A suspected serial killer was out on bail when he allegedly murdered a young nurse,  raped another woman, and attempted to kill yet another — after a lawyer mistakenly told a judge that the repeat violent offender didn’t have a criminal history.

As CrimeOnline previously reported, Danueal Drayton was arrested for the July 17 murder of 29-year-old Samantha Stewart, a nurse who lived in Queens, New York. He was arrested after fleeing to California, where he is accused of kidnapping a woman he met on a dating app, presumably with the intent to kill her.
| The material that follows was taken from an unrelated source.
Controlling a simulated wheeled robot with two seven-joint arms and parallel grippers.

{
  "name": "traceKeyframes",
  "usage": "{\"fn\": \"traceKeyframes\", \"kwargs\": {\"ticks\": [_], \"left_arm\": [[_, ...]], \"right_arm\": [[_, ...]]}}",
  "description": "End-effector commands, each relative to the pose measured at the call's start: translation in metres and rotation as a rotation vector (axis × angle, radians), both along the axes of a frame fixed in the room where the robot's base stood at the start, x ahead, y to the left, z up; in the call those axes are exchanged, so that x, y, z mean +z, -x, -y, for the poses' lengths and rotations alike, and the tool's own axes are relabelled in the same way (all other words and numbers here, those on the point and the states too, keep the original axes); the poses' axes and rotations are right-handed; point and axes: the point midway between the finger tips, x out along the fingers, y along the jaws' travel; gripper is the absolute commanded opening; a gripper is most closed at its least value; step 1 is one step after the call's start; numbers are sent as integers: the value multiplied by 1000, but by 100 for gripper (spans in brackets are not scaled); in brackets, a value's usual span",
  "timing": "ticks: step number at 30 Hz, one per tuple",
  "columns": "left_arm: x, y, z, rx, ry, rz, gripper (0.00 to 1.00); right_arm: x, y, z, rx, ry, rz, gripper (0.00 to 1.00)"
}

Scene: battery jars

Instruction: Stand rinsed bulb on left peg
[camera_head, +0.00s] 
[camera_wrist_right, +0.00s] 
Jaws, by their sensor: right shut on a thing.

He’s also a suspect in the rape of a Brooklyn woman.

After his arrest, Drayton reportedly confessed to six murders.

“[The] common denominator in these cases—one being a murder and one being a rape—is dating websites,” NYPD Chief of Detectives Dermot Shea said Thursday, according to ABC News. “This individual is known to us and believed by us to be using dating websites to meet women and victimize women.”

Drayton had previously been arrested and arraigned for the alleged assault of his ex-girlfriend. He was released on bail on July 5, less than two weeks before Stewart’s alleged murder.

And though he had three prior arrests in California involving assaults against women, the Daily News reports, a prosecutor reportedly told a judge the suspect did not have a criminal background.

“People do acknowledge the defendant does have no contacts with the criminal justice system,” Deputy District Attorney John Vitagliano reportedly told a Nassau County judge, who subsequently set Drayton’s bail at $2,000.

It is unclear why the prosecutor was not aware of Drayton’s arrest history.

Zynea Barney, the ex-girlfriend he was arrested for allegedly choking in June, told the Daily News that both she and police were well aware of his past. She said she was able to look up his history online after the relationship took a sour turn.

“He’s known to do this,” one of the officers who responded to her report of the allegedly assault told Barney, she said.

“They said he was a very dangerous man. All the cops knew. They even told my landlord how dangerous he was. That’s why my landlord purchased a camera (for) the front porch.”

The Nassau County District Attorney’s Office and the Nassau Police Department did not immediately respond to the Daily News’ request for comment.